<<<<

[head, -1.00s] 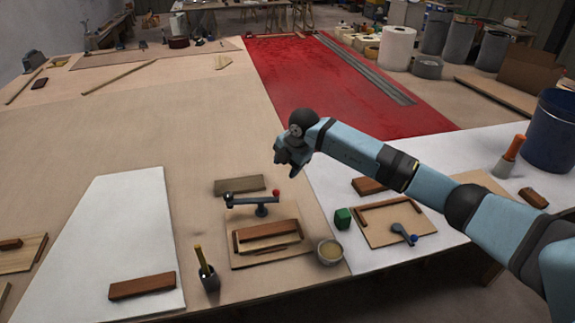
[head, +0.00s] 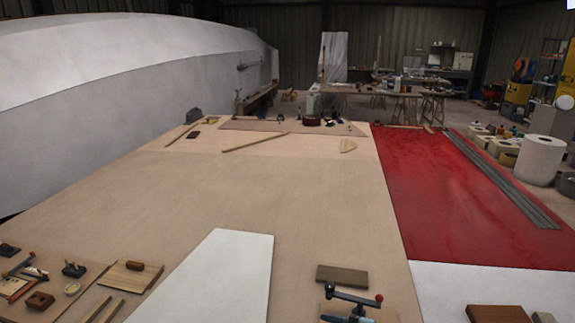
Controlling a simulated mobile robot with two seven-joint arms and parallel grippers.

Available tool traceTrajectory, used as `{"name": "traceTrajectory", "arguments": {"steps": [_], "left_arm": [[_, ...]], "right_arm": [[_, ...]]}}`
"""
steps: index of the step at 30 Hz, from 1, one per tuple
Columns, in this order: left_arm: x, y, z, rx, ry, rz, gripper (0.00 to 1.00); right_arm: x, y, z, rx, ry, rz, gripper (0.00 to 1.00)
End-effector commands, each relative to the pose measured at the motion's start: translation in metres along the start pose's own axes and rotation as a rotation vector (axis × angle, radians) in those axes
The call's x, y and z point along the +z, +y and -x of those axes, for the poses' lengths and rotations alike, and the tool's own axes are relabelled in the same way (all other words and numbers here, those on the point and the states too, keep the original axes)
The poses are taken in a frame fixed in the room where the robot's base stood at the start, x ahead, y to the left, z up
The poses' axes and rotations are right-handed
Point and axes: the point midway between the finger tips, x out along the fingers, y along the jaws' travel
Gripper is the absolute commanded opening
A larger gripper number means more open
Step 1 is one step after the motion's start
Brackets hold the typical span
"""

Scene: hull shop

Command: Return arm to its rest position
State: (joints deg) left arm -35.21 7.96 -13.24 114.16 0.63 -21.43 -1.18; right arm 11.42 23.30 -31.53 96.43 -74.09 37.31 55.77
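Neither of my arms nor grippers shows in the head view now. The large wooden work table (head: 200,195) fills the lower middle. A clamp with a dark lever and a red ball knob (head: 379,298) is at the bottom edge, partly cut off. A grey-brown wood block (head: 342,276) lies just behind it. A reddish-brown block (head: 497,314) is cut off at the bottom right. A bit of a green block (head: 543,317) shows beside it.
A white panel (head: 226,275) lies on the table. Small tools and wood boards (head: 130,276) sit at the lower left. A red sheet (head: 440,195) with grey strips (head: 500,180) covers the right. A white hull (head: 120,90) stands at the left. The table's middle is clear.

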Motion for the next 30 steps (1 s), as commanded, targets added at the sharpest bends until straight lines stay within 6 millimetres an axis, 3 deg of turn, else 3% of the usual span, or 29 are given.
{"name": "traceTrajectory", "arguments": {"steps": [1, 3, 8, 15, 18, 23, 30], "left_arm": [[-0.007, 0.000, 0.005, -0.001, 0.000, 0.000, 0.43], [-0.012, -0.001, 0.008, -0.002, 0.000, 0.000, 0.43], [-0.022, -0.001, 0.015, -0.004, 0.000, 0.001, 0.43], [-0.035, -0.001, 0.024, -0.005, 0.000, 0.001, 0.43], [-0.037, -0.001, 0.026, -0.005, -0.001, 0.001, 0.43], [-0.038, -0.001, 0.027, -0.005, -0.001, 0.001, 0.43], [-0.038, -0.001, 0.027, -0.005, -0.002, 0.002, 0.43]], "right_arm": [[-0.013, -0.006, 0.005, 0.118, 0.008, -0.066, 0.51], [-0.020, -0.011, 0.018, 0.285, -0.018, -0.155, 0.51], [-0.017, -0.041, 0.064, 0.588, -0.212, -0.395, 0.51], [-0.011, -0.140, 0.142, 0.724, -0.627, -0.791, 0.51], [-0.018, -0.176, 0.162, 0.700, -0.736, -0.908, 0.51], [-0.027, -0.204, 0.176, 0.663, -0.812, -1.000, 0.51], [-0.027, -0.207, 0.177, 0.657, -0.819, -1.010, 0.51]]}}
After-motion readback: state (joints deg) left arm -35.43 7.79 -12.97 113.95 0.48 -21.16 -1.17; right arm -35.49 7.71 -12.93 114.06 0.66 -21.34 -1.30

>>>>

» What you are asked to do
From the listing, copy every line where the string "robot" appears.

» Task solution
Controlling a simulated mobile robot with two seven-joint arms and parallel grippers.
The poses are taken in a frame fixed in the room where the robot's base stood at the start, x ahead, y to the left, z up

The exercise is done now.